Start of INFORMATION SHOWN

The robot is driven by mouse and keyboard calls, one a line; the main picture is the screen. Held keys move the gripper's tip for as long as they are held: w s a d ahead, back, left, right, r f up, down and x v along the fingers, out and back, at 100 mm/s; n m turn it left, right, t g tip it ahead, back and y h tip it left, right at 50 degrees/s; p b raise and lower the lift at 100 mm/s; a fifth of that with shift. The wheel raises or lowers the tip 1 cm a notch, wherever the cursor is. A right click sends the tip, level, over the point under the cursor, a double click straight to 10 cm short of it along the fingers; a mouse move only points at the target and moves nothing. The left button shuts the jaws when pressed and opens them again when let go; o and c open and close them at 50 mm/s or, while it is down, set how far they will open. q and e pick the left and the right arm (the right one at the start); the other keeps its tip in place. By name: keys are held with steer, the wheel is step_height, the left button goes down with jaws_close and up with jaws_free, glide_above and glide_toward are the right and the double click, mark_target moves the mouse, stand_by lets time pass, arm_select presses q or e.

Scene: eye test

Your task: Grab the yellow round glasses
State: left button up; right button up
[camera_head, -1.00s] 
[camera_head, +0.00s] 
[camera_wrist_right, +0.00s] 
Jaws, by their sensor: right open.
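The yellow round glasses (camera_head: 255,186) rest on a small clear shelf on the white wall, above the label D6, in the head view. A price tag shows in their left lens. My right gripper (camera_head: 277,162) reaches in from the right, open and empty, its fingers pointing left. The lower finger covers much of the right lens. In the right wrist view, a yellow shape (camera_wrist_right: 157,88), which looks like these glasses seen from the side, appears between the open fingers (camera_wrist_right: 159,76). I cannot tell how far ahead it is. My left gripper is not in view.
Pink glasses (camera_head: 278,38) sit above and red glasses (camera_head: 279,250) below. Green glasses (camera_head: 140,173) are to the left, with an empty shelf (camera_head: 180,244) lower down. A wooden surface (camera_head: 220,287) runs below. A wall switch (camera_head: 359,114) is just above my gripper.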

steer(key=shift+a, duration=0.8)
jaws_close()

End of INFORMATION SHOWN

Everything from the line with "State: left button up; right button up" through the line with "[camera_wrist_right, +0.00s]", both ends included, should be repeated exactly; nothing else should appear.

* [WORKED ANSWER]:
State: left button up; right button up
[camera_head, -1.00s] 
[camera_head, +0.00s] 
[camera_wrist_right, +0.00s] 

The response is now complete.